Wien – Für viele Afrikaner ist die Reise aus den Teilen des Kontinents südlich der Sahara zu den Ufern des Mittelmeers und weiter in Booten nach Europa eine Fahrt in den Tod. Doch die meisten, die sich etwa im ostafrikanischen Somalia oder im westafrikanischen Nigeria auf den Weg machen, treten den Trip voller Zuversicht an. In der Meinung, in Europa und auf dem Weg dorthin erwarte sie ein besseres Leben als daheim.

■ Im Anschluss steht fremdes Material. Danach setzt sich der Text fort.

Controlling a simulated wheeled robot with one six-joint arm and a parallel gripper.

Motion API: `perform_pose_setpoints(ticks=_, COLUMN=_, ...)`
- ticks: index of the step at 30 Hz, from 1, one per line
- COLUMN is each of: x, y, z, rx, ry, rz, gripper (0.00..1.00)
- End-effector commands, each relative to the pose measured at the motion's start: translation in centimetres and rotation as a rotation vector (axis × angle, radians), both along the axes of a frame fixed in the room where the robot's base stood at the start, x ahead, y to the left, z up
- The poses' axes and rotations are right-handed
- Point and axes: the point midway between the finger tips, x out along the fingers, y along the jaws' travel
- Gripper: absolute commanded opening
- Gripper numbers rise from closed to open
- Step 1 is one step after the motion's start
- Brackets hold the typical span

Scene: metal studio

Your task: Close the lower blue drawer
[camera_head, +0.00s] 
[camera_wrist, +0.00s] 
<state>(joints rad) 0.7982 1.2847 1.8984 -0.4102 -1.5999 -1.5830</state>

Woraus speist sich diese Hoffnung – von Situationen politischer und sozialer Verfolgung, wie sie etwa vielfach in Somalia grassiert, oder Bürgerkriegsfluchten wie etwa aus dem Südsudan abgesehen? Adams Bodomo, Professor für African Studies an der Uni Wien und dort auch Leiter der Research Platform for African Diaspora Studies betrachtet sie unter anderem als eine Folge der ökonomischen Globalisierung unter neoliberalen Vorzeichen und deren Wirkung auf die Sichtweisen der Welt.

Gemeinhin gehe man von der Existenz eines Zentrums – "Europa und der Westen" – sowie einer Peripherie aus, zu der auch das südliche Afrika gehöre. "Wer würde nicht lieber in einem Teil der Welt leben, der politisch, ökonomisch und kulturell angeblich fortschrittlicher als andere Regionen ist?", fragt Bodomo. Der Lebensstil europäischer Touristen in Afrika und einseitige Berichte, etwa im Internet, täten das ihrige.

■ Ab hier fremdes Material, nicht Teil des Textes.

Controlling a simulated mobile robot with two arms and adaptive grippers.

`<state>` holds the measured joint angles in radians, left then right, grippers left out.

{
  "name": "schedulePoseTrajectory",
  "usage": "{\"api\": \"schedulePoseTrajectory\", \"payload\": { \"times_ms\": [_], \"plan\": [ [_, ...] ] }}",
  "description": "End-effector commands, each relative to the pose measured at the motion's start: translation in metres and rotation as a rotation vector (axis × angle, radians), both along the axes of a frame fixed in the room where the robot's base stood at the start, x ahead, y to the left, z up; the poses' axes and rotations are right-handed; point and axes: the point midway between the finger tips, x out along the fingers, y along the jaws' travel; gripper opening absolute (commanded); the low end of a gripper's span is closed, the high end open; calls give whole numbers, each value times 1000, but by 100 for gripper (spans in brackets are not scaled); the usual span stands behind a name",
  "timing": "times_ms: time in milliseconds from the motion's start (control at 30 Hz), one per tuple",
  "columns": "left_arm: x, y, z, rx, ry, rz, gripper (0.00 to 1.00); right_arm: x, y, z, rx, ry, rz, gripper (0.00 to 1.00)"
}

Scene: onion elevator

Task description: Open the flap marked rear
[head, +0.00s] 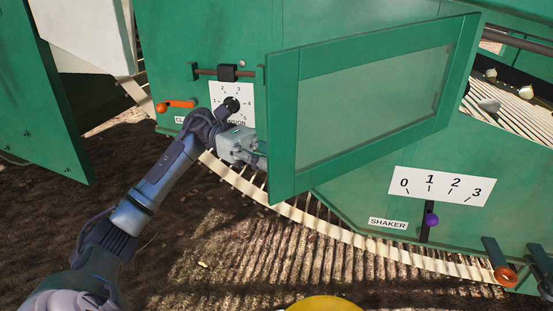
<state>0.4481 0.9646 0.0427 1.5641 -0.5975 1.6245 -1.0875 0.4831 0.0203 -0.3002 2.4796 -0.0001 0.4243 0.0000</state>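A green framed flap with a see-through pane (283,125) stands swung out from the green machine side in the head view. No "rear" marking can be read on it. My left gripper (260,154) is at the flap's lower left edge, beside the dial plate. Its fingertips are partly hidden at the flap's edge, so I cannot tell whether they touch it or are open or shut. My right gripper is not in view.
A numbered dial with a black knob (232,103) and an orange handle (180,104) are left of the flap. A SHAKER scale (441,185) with a purple knob (431,220) is at lower right. A slatted belt (330,228) runs below. Another green panel (40,100) stands at far left.

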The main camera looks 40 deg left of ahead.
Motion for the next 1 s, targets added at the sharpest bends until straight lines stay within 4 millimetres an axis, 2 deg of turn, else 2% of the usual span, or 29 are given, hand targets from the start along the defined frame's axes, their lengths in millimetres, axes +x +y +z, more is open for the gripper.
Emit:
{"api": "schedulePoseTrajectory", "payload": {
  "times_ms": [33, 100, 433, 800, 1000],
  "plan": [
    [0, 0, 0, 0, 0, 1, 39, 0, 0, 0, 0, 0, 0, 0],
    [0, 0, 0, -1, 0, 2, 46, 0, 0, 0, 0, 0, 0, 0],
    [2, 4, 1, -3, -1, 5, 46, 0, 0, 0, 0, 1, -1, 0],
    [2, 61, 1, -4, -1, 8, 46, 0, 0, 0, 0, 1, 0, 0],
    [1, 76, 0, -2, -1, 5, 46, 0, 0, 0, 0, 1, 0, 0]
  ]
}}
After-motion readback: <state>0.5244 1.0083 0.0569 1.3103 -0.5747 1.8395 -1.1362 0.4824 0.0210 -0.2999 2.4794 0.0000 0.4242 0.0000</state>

Fakt sei, dass Europas Fortschritt auf der Ausbeutung des globalen Südens gründe, "sodass sich ein überproportionaler Anteil des weltweiten Reichtums im globalen Norden konzentriert", sagt Bodomo. Fakt sei auch, dass deshalb viele Afrikaner in großer Armut lebten. Daraus speise sich ein vielschichtiger Nährboden, "der die Migration aus der Peripherie ins Zentrum wegen besserer ökonomischer Chancen fördert".

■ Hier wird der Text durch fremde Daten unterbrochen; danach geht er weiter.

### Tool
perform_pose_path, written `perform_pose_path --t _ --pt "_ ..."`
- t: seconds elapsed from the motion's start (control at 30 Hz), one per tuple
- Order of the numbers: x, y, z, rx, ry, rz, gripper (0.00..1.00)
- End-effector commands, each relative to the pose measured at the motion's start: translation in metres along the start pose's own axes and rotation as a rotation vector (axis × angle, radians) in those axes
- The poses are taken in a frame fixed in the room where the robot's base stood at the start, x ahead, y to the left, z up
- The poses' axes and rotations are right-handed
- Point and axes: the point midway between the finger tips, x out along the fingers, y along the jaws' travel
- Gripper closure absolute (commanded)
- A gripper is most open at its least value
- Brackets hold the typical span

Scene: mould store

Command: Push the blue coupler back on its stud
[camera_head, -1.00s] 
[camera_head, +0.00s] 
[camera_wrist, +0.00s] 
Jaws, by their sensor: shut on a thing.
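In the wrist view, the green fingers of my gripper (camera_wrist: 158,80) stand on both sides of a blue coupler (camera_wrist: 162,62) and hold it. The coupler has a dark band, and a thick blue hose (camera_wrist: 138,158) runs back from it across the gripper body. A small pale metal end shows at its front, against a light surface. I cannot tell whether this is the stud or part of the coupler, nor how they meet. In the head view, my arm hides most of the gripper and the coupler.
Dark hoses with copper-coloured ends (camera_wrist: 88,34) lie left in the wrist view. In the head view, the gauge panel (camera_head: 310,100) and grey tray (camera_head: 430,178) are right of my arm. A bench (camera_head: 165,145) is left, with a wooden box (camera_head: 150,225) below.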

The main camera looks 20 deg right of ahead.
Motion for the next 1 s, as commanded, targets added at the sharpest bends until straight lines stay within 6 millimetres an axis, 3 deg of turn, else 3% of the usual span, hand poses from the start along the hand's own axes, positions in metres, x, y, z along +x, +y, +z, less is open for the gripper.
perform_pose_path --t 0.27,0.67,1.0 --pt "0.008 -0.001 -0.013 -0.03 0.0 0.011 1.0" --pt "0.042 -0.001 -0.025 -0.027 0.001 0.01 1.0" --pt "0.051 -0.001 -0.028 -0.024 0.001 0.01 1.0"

Der Glauben, dass diese Chancen in Europa auch für arme Einwanderer existierten, werde unter anderem durch die Berichte aufrechterhalten, die afrikanischen Communities in die alte Heimat übermittelten, sagt Melita Sunjic von UN-Flüchtlingshochkommissariat (UNHCR). Die Storys seien vielfach geschönt, Migranten, die sich mit niedrigsten Arbeiten durchschlagen müssten, stellten sich in Telefonaten und sozialen Medien als Haus- und Autobesitzer dar. "Der Mythos Europa funktioniert in Afrika heute genauso, wie der Mythos Amerika im 19. Jahrhundert in Europa wirkte", sagt Sunjic.

Als gelernte Journalistin arbeitet sie für das UNHCR am Zurechtrücken der idealisierten Vorstellungen. In den Niederlanden, Schweden und Finnland hat sie Diskussionsgruppen in den somalischen Communities initiiert. Ähnliche Aktivitäten mit der nigerianischen Diaspora in Ländern der EU sind in Vorbereitung.

Ungeschönte Berichte

Zudem hat sie auf Facebook die Aktion "Telling The Real Story" initiiert, mit Videointerviews afrikanischer Migranten, die schildern, wie ihr Weg nach Europa wirklich war. Etwa, wie die Schlepper ihnen erst den Himmel auf Erden in Europa versprachen, um sie dann unter menschenunwürdigen Bedingungen gefangenzuhalten und von ihren Familien Lösegeld zu verlangen. In Somalia und anderen Ländern Ostafrikas ist der Zugriff auf die Seite enorm. (Irene Brickner, 14.11.2017)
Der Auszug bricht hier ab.